One of the things that I’d like to think that makes this blog stand out is the sheer variety of music that gets featured. It often seems like ‘right’ thing to say but I will listen to ANYTHING. That doesn’t mean that I will like it or that it will definitely get featured in some way but if I think I can give an informed opinion or critique on it then it will get The Musical Outcast treatment. Simple as that. For example yesterday I reviewed the brilliant new single from heavy rock/metal band In Search Of Sun and today I bring to you my thoughts on the brand new EP from singer/songwriter Josh Curnow.
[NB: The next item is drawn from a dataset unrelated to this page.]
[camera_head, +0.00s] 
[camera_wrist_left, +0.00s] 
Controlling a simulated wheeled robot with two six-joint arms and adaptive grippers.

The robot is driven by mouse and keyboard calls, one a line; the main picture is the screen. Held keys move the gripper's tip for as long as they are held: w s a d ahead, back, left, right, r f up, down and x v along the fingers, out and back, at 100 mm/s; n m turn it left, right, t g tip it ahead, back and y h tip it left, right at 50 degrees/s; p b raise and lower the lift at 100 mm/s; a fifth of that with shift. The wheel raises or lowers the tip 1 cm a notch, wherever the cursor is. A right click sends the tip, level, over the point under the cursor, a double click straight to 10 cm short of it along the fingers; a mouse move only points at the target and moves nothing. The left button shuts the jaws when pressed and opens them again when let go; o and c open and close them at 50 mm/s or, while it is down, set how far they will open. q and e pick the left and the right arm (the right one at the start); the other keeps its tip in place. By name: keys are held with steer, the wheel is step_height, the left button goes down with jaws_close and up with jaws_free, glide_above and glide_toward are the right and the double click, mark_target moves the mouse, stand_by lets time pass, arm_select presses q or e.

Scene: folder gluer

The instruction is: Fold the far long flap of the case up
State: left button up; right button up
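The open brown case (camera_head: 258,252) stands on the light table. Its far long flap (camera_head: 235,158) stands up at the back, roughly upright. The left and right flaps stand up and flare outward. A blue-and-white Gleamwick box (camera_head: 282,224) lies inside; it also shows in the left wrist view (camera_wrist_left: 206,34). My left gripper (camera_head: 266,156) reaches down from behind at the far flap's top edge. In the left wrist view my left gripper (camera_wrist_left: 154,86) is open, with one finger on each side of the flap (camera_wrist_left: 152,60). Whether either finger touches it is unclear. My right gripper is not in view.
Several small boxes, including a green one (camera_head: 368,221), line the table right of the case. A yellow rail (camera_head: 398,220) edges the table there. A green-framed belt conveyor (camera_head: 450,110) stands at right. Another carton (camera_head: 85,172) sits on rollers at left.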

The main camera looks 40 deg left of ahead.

Since the release of his debut EP Me v You last year the Josh Curnow bandwagon has steadily been gaining members to the point where it now looks like rush hour on the tube. Packed to the rafters, full of awkward touching and all a bit sweaty. Curnow is an absolutely prolific live performer, gracing more stages than Katie Price has had husbands, but somehow he has found time to put together a brand new EP which dropped this earlier on this week (16th June) called Phase Two and here is what yours truly made of it.
Opener ‘I Feel Alive’ is not only the EP’s lead single but probably also my favourite track on the entire project. As singles go it’s pretty much perfect. It’s really smooth and easy listening which makes it perfect for the radio as well as having a brilliantly catchy chorus, perfect for those sing along moments when you think no one is listening. Part of the tracks success is down to Curnow’s delivery of the lyrics in the verses which really helps the track skip along and build towards that chorus. Ed Sheeran often does something similar, and yes I do mean that as a compliment.
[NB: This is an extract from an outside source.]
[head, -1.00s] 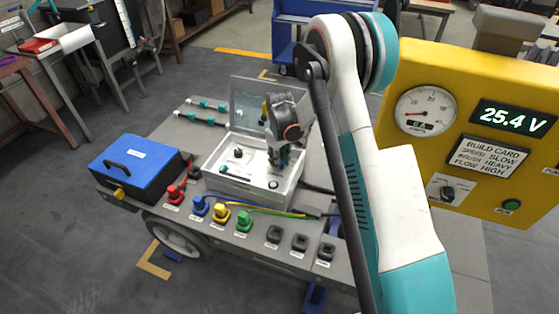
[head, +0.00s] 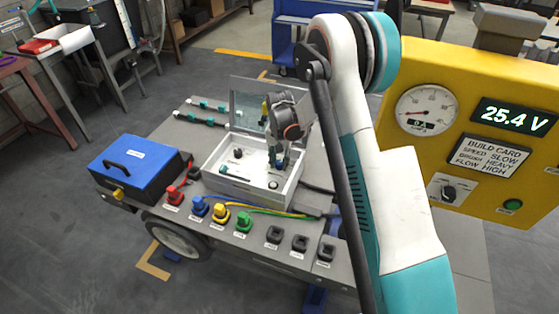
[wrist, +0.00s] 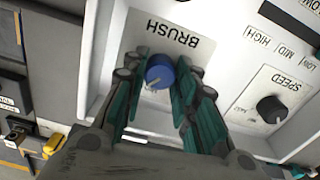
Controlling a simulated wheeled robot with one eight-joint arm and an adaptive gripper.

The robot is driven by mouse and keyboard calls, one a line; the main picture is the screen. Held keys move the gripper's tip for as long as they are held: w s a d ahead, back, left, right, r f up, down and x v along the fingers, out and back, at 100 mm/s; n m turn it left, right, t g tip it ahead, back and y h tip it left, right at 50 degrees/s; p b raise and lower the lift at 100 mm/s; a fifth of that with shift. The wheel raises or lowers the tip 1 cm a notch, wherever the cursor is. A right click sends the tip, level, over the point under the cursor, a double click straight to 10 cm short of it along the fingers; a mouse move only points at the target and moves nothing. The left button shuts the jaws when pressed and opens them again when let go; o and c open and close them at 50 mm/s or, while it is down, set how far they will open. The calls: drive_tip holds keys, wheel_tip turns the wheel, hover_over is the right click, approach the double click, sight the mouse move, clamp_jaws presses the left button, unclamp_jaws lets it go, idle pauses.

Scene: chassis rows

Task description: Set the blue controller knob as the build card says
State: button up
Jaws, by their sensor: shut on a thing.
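The blue controller knob (wrist: 160,73) sits on a white panel under the label BRUSH, upside down in the wrist view. My gripper (wrist: 158,92) has its teal fingers on both sides of the knob and is shut on it. In the head view my gripper (head: 277,160) reaches down into the open white controller box (head: 235,192), and the knob is hidden there. The knob's pointer line slants to the lower left in the wrist view; its scale marks are mostly hidden. The build card (head: 489,157) reads SPEED SLOW, BRUSH HEAVY, FLOW HIGH.
A black SPEED knob (wrist: 270,109) stands right of the blue knob in the wrist view, near LOW, MID and HIGH labels. The box's clear lid (head: 247,103) stands open behind. A blue case (head: 137,163) and several coloured connectors share the cart top.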

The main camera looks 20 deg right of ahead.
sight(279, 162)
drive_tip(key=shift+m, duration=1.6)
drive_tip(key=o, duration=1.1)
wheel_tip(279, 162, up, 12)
The tempo kicks up a gear with the gloriously upbeat ‘I’ll Drink To That.’ This ode to everyone’s favourite local pub gives the Cornwall native a chance to display a more playful side, which he does to great effect. The track also shows off Curnow’s song writing ability with the brilliant lyric;
It’s another great night for my past to keep.
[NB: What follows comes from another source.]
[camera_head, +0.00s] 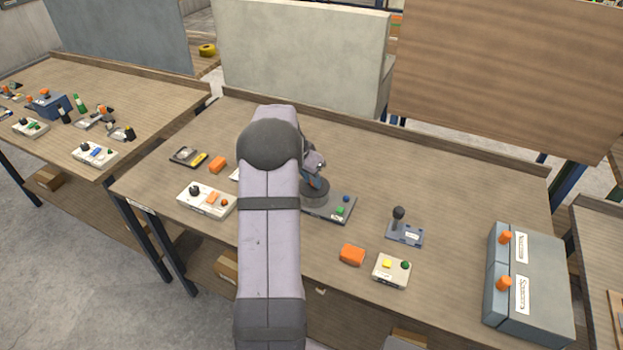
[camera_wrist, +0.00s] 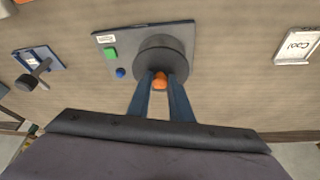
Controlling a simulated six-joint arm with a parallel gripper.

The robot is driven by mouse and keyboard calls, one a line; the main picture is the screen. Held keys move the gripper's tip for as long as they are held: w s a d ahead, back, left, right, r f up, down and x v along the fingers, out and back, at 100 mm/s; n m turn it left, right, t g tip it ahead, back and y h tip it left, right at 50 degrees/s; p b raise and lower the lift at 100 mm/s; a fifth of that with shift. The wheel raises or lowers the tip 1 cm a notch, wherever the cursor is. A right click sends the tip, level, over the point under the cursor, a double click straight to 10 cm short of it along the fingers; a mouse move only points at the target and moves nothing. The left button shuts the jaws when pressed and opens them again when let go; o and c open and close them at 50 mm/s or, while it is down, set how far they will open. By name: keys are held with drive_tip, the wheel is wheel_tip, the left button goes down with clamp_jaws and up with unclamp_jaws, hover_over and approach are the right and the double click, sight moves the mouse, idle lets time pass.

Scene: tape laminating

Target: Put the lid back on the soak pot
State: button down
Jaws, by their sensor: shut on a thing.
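A dark round lid (camera_wrist: 163,63) with an orange knob (camera_wrist: 160,82) shows in the wrist view. My gripper (camera_wrist: 160,76) is shut on the knob, its two blue-grey fingers on either side. The lid is over a grey base unit (camera_wrist: 108,66) with a green and a blue button. The base unit (camera_head: 335,211) stands mid-table in the head view, with the dark round shape (camera_head: 315,189) at its left end under my gripper (camera_head: 314,178). The lid hides the pot's opening, so I cannot tell whether the lid is seated or just above it.
A small stand with a dark knob (camera_head: 399,214) is to the right. An orange block (camera_head: 352,255) and a white button box (camera_head: 391,271) are near the front edge. Grey bins (camera_head: 541,286) stand at the far right. A white box (camera_head: 205,201) is on the left.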

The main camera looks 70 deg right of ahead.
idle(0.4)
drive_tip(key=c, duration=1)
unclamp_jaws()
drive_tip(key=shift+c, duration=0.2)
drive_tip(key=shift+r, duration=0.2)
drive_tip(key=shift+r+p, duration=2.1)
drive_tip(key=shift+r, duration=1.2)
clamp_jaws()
I just think that is a brilliant little turn of phrase. It caps off what really is a great track. Last week I met back up with some old friends and we had a night soaked in nostalgia and alcohol, the kind of night the track describes, so this one really brought a smile to my face. I won’t be on my own there I promise you.
The piano led intro on ‘The Waiting Game’ is so familiar it’s actually painful, but I just can’t place it. Either way this couldn’t be more of a contrast to what went before it, we are firmly in heartfelt ballad territory here and being the soppy git that I am it pulled me right in. The track is a perfect showcase for Curnow’s brilliantly sincere and heartfelt voice as it takes centre stage over the top of the emotive yet understated instrumentation.
One of the great things about this record is that it has a fantastic ebb and flow, and that continues with ‘Chasing You Down Memory Lane’ as the tempo picks back up once more. This track is a slight shift away from the ‘one man and a guitar’ style which characterised the first half of the record as things head in a rockier direction. The way in which Curnow carries this off shows that he is far from a one trick pony and a‘rockier’ experiment may not be out of question in the future.
Penultimate track ‘Take A Walk’ suffers from having to follow what has been thus far an incredibly high standard. Don’t get me wrong the track is fine and the upbeat whistle will get stuck in your head but there is just something missing. There isn’t quite the same replay value as there is to the other songs on the EP and that little bit of gold just isn’t quite there. It’s not that this is a bad track it’s just a track that is a victim of its creators own success.
‘Fond Of You’ rounds the EP off with aplomb. This heartfelt ballad pushes all of the right buttons, as Curnow’s delicate delivery of his own heartstring tugging lyrics really hits the spot. It’s a fittingly high quality finish to a record that oozes star quality.
Phase Two is simply put, an absolute triumph. Great song writing, great vocals, and the production is polished to perfection, but most of all it just has something. That unquantifiable something that every music fan understands. You can’t put your finger on it but there is just SOMETHING which elevates this project above its competitors.
I mentioned earlier the fact that the Josh Curnow bandwagon is fit to bursting point and I wanted to know what all the fuss is about; now I just want to know if there is room for one more.